> **Exercise materials**
--------

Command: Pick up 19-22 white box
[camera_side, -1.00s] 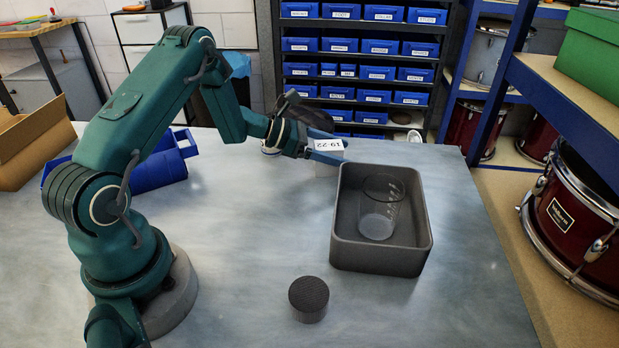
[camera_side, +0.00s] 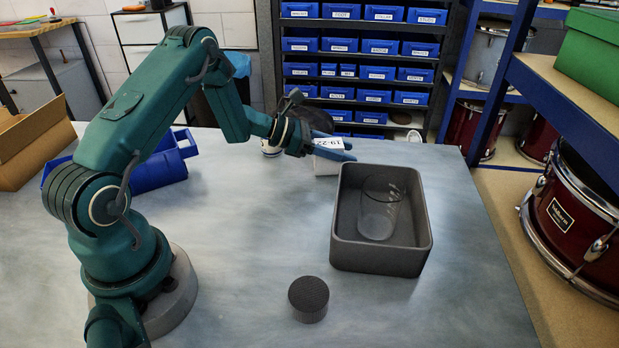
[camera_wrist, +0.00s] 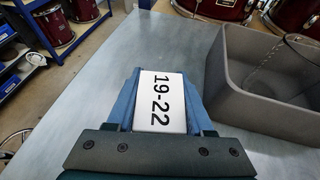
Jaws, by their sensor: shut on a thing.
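The white box (camera_side: 328,165) has "19-22" printed on its top in black. It is at the far side of the table, just behind and left of the grey tray. My gripper (camera_side: 328,148) has its blue fingers on either side of the box and is shut on it. In the wrist view the white box (camera_wrist: 160,102) sits between the two blue fingers of my gripper (camera_wrist: 162,100), label facing the camera. The box's underside is hidden, so I cannot tell whether it touches the table.
A grey tray (camera_side: 424,240) with a clear glass (camera_side: 379,208) in it is right of the box. A black ribbed lid (camera_side: 308,298) lies in front. Blue bins (camera_side: 160,165) and a cardboard box (camera_side: 38,140) are at the left.

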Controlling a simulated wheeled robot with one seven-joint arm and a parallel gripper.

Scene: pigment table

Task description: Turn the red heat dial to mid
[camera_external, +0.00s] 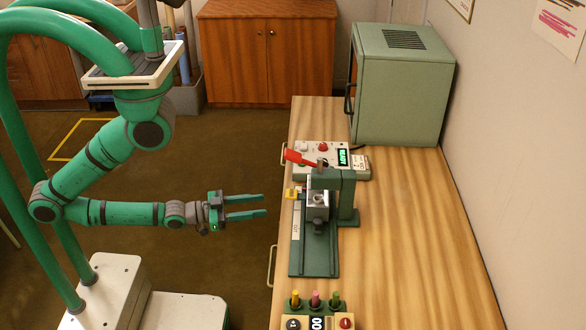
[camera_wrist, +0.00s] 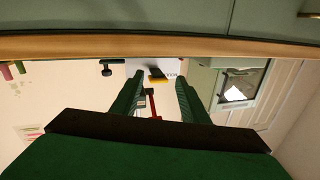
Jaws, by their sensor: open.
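My gripper (camera_external: 264,205) is open and empty, with its two green fingers pointing right toward the table edge. It is in the air left of the table, apart from everything on it. Two red knobs show in the external view. One red knob (camera_external: 323,147) is on a pale control box behind the green press, by a lit green display. Another red knob (camera_external: 345,323) is on the pale box at the front, partly cut by the frame. I cannot tell which is the heat dial, nor read a setting. The wrist view shows neither knob clearly.
A green press (camera_external: 347,190) with a red lever (camera_external: 300,158) stands on the wooden table (camera_external: 400,250), opposite my gripper. Several coloured pegs (camera_external: 315,299) stand on the front box. A green oven-like cabinet (camera_external: 400,90) is at the back. The table's right side is clear.

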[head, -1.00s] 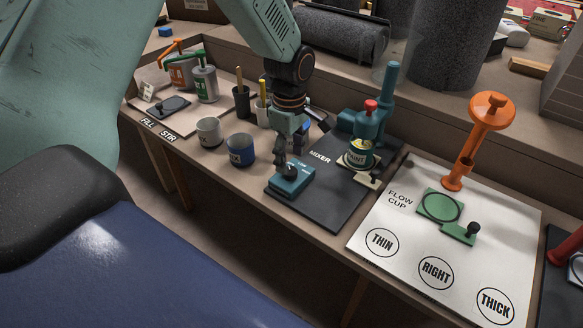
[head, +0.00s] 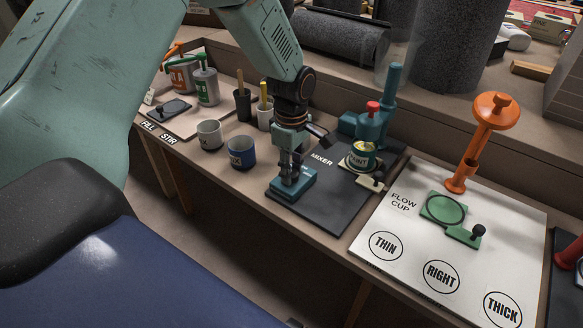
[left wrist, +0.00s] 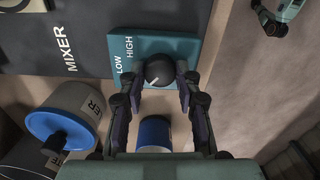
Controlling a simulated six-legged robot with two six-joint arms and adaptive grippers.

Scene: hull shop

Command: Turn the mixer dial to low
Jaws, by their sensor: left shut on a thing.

--------

> **What the exercise asks**
Only lines holding the string "Command" are wanted; gather each one from the entries above.

> **Task answer**
Command: Pick up 19-22 white box
Command: Turn the mixer dial to low

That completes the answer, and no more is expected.